Thursday, October 4, 2012

4 Questions With Tim Challies

On September 25th, 2012 Tim Challies celebrated his 10 year blogging anniversary.  If you’ve read Christian book reviews in the past ten years chances are one of them was that of Challies.  He has been a staple in my blogging diet from the first day that I started tracking blogs daily.  Challies and Justin Taylor (JT) are foundational bloggers in the Young, Restless, and Reformed movement.  On that day Tim shared a little about the history of his  blog.  He also agreed to answer 4 questions about his blog and blogging in general.  If you are a blogger you’ll benefit from reading Tim’s answers. 

What have been some of your greatest joys in 10 years of blogging?

Let me give one that is personal and one that is outward.

On a personal level, the greatest joy has been the benefit of daily writing. Though I don't wake up every day just longing to sit down and write, in the end I'm always grateful that I've taken the time to pause, collect my thoughts, and write something. Anything. I can chart my personal and spiritual growth through blog posts; it really is a large part of my discipline of meditation. So personally, or selfishly, the joy has been in using blogging as a means to drive home truth.

In an outward sense, one of the greatest joys has been in meeting so many like-minded people. Some of those I've met face-to-face and others i've met only digitally. Whether I'm sending an email or traveling across town or traveling across the world, my life is much richer for having met so many interesting people and having begun so many friendships.

What has been one of your biggest disappointments?

I had to think about this one for a little while. I suppose the biggest disappointments are related to my  own sin. The biggest disappointments have consistently been related to readership. When I had 100 readers I wanted 1,000; when I had 1,000 readers I wanted 10,000. Perhaps the real disappointment is that I've often looked to what God hasn't given me rather than marveling at and enjoying what he has provided. Another disappointment has been seeing my own desire to use my site as a forum for gossip or a place where I neglect to tame my tongue (or keyboard, as the case may be). A public forum provides a place to sin publicly. I've misused this platform too often.

When and how did your blog take off?

I don't know that the site ever "took off" in the sense of suddenly surging in the number of regular visitors. Instead it has been a slow and gradual build over ten years.

I have often gotten bumps in the number of visitors when I've interacted with the big issues of the day. When The Purpose Driven Life was all the rage, I happened to be blogging through it day-by-day. When The Passion of the Christ was being pitched to churches as the greatest opportunity for evangelism since Pentecost, I wrote a review. The Shack, 90 Minutes in Heaven, Heaven is for Real--in so many cases I've tried to interact with what is popular in the Christian world and this has drawn in people who are interested in learning what these things are all about. Some of those people then stick around and become regular readers.

I guess the blog has been a parable of most things in life in that the growth has come through long hours and hard work. It has never come easily.
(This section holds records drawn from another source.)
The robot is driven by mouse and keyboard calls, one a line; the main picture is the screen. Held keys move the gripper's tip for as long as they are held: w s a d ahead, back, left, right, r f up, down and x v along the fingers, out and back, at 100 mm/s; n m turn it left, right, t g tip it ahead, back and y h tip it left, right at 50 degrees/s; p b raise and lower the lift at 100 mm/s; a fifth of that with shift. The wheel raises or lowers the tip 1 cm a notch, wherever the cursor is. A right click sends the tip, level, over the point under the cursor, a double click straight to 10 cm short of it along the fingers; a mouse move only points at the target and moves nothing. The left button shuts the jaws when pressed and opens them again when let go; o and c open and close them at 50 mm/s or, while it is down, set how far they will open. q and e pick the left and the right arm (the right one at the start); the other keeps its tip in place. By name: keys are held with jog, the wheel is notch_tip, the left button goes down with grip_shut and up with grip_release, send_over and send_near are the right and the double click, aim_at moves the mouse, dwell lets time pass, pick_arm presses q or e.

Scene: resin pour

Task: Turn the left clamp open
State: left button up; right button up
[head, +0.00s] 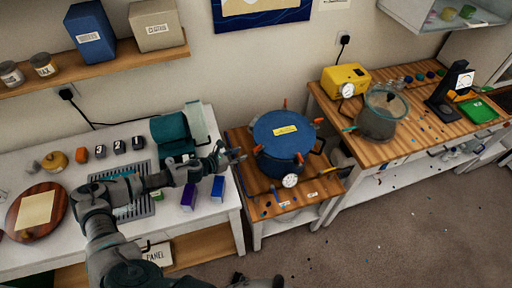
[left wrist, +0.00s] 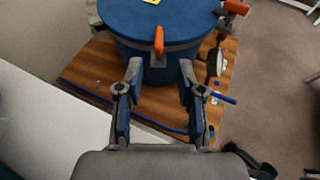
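A blue round pressure pot (head: 283,135) with a yellow label on its lid stands on a low wooden-topped table. Orange clamps sit around its rim. The left clamp (head: 257,149) is on the side facing my left gripper (head: 238,156). In the left wrist view, an orange clamp (left wrist: 158,40) stands upright against the pot (left wrist: 140,18), just beyond and between the fingertips of my left gripper (left wrist: 160,70). That gripper is open and empty, with a visible gap to the clamp. A dark piece at the bottom edge of the head view may be my right gripper (head: 258,282), mostly cut off.
A round gauge (head: 290,181) is on the pot's front. Blue sticks and small bits lie on the low table (head: 262,207). The white bench (head: 222,226) at left holds a teal machine (head: 172,133) and blue and purple boxes near my left arm.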

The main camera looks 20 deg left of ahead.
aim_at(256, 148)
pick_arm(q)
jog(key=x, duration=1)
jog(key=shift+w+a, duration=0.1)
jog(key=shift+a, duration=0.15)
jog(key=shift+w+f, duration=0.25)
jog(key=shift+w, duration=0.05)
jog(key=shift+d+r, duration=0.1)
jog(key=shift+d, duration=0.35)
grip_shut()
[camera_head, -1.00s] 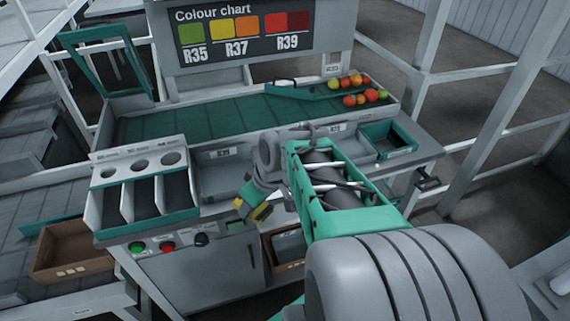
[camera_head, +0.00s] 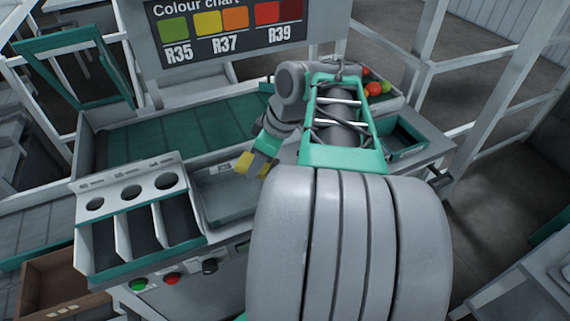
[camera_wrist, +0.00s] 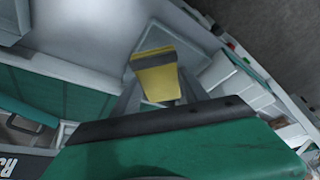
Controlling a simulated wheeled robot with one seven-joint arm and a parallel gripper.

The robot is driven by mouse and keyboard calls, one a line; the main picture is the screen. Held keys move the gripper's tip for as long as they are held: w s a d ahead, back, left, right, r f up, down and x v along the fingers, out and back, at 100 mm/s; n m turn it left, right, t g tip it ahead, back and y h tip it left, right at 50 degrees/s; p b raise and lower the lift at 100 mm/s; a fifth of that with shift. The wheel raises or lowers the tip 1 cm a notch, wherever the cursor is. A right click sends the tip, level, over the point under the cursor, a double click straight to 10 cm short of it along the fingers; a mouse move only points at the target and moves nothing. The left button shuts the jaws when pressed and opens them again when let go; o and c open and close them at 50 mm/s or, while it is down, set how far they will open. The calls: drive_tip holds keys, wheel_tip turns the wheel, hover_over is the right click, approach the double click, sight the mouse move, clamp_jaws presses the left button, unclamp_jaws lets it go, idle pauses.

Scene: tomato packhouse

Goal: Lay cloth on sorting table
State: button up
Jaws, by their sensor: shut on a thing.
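My gripper (camera_head: 256,158) is shut on the yellow cloth (camera_head: 245,164), a small piece that looks folded. It hangs tilted downward at the jaws. In the head view the cloth appears over the shallow grey tray in the middle of the sorting table (camera_head: 405,166); its height above it is hard to tell. The wrist view also shows the cloth (camera_wrist: 157,80), with a dark band across it, beyond the green gripper body. My arm hides part of the table's middle and front.
A three-slot grey bin (camera_head: 166,183) with round holes stands left of the grey tray (camera_head: 228,200). A green belt (camera_head: 180,128) runs behind. Tomatoes (camera_head: 374,88) lie at the back right, near a green-rimmed bin (camera_head: 404,152). Buttons (camera_head: 172,279) are on the front panel.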

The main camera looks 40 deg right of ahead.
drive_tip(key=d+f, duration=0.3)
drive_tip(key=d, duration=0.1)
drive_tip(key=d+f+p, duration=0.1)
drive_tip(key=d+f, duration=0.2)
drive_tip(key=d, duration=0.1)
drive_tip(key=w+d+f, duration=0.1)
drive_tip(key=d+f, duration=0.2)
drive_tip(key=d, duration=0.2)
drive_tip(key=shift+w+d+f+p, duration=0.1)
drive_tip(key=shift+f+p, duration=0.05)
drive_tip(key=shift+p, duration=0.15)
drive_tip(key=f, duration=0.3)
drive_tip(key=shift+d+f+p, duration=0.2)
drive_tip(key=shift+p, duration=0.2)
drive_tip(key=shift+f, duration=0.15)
If someone were registering a blog for the very first time today, what advice would you give him/her? 

I would tell him that he should blog first and foremost for his own benefit. I don't mean for that to sound selfish! Here's the thing: blogging can be a great joy if you are content to keep writing regardless of whether anyone else reads along. When you can do this, you can avoid being driven by the numbers of visitors and you can avoid the allure of writing very pragmatically, choosing what you write about only because you think it will generate buzz. If you can be content with blogging for an audience of one, you will find much more contentment in blogging for an audience of one hundred or one million.

After all of this, I would tell him to identify a niche--an area where the blogosphere is underserved--and to work toward building authority in a narrow sphere rather than a wide sphere.

And then I would tell him to stop thinking about blogging and to just get writing. Too many people waste weeks perfecting a design and trying to get people to notice them when they should just be writing, writing and writing.

Very sound advice.  Thanks for doing the interview, Tim.  And I pray that the Lord continues to bless your ministry and that we get to enjoy reading from Challies every day until the Lord calls you home or returns.